Rescue workers use excavators to remove the rubble of a destroyed house hit in an Israeli airstrike, as they search for victims in Aalmat village, northern Lebanon, November 10, 2024
ISRAEL bombed the Jabalia refugee camp in northern Gaza without warning early today, [Sunday, November 10, 2024] killing at least 33 people including 13 children.
Its bombers killed a further 23 people in the Lebanese village of Aalmat, north of Beirut, a day after a bombing raid over the ancient port of Tyre left at least seven dead, including five siblings, three of whom were deaf and mute. Other Israeli bombing over Lebanon killed a further 31 people on Saturday, according to health officials.
The UN’s agency for Palestinian refugees UNRWA, which Israel has banned, said famine is already taking grip in northern Gaza, where Israel’s invading forces continue to deny access to humanitarian aid.

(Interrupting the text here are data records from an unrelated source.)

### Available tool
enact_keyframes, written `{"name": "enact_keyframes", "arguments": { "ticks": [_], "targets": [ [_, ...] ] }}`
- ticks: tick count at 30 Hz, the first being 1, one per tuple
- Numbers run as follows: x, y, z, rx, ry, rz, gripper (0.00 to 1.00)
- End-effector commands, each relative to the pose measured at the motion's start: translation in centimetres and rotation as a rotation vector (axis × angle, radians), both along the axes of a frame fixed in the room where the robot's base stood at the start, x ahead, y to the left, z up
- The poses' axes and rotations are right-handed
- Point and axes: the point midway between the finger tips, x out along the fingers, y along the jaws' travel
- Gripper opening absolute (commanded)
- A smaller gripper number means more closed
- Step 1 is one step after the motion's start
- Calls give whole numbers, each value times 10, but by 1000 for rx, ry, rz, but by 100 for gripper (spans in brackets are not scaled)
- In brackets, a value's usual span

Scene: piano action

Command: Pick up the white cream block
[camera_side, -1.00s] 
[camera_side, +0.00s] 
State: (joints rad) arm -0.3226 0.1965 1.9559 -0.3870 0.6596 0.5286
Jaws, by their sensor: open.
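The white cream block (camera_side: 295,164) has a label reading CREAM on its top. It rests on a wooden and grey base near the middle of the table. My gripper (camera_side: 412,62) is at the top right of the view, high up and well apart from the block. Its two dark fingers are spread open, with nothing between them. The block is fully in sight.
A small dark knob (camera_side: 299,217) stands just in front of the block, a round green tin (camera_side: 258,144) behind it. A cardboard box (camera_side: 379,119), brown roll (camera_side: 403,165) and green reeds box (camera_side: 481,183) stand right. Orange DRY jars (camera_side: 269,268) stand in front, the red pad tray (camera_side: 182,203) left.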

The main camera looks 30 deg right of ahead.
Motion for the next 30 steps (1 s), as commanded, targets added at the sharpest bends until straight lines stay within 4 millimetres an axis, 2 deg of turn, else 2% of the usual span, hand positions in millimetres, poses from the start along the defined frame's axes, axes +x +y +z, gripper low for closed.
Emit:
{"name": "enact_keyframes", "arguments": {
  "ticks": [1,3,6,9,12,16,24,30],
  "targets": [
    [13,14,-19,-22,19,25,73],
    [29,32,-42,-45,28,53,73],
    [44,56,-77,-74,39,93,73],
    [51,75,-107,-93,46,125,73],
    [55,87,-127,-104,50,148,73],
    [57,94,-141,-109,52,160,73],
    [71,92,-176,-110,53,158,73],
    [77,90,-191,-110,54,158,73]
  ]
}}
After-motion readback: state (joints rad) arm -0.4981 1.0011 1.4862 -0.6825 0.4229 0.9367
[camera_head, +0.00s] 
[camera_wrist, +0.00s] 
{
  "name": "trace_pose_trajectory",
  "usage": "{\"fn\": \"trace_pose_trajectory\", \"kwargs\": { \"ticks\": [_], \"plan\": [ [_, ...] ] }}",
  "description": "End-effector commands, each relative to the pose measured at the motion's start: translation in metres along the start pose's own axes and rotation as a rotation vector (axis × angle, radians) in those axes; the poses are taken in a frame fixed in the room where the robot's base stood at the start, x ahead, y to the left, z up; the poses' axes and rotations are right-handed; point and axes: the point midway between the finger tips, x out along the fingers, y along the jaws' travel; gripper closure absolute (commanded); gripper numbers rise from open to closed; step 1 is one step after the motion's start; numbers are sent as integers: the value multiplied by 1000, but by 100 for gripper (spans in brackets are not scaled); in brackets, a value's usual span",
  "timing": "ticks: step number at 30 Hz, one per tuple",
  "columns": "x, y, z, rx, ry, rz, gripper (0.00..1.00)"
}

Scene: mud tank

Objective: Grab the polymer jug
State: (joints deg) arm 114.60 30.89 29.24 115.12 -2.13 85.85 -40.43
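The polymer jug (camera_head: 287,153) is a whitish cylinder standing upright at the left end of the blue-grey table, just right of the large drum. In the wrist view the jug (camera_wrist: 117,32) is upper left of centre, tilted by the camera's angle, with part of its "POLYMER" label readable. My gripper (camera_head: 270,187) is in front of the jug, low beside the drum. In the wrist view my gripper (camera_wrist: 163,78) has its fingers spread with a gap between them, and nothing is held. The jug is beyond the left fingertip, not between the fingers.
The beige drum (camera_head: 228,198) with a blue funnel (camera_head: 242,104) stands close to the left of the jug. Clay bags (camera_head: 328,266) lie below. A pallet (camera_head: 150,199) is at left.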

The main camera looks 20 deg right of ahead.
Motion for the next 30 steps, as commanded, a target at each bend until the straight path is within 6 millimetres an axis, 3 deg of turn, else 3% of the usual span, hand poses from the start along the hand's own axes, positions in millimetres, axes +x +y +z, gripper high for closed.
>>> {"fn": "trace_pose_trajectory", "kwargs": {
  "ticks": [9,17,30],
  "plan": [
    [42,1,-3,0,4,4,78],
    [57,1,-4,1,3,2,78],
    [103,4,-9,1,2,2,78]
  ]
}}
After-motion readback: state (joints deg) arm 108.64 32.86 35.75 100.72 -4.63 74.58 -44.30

Israel was forced to deny comments from a commander on the ground, Brigadier Itzik Cohen, last week that no aid would be allowed to enter the north because “there are no residents [ie, non-combatants] left there,” as well as that his declaration “No-one is returning to the northern area. There is no return to the north, and there will not be” reflects a policy of ethnic cleansing in the north — as openly advocated by Israeli ministers including National Security Minister Itamar Ben-Gvir — saying instead it represented a tactical position based on ongoing fighting.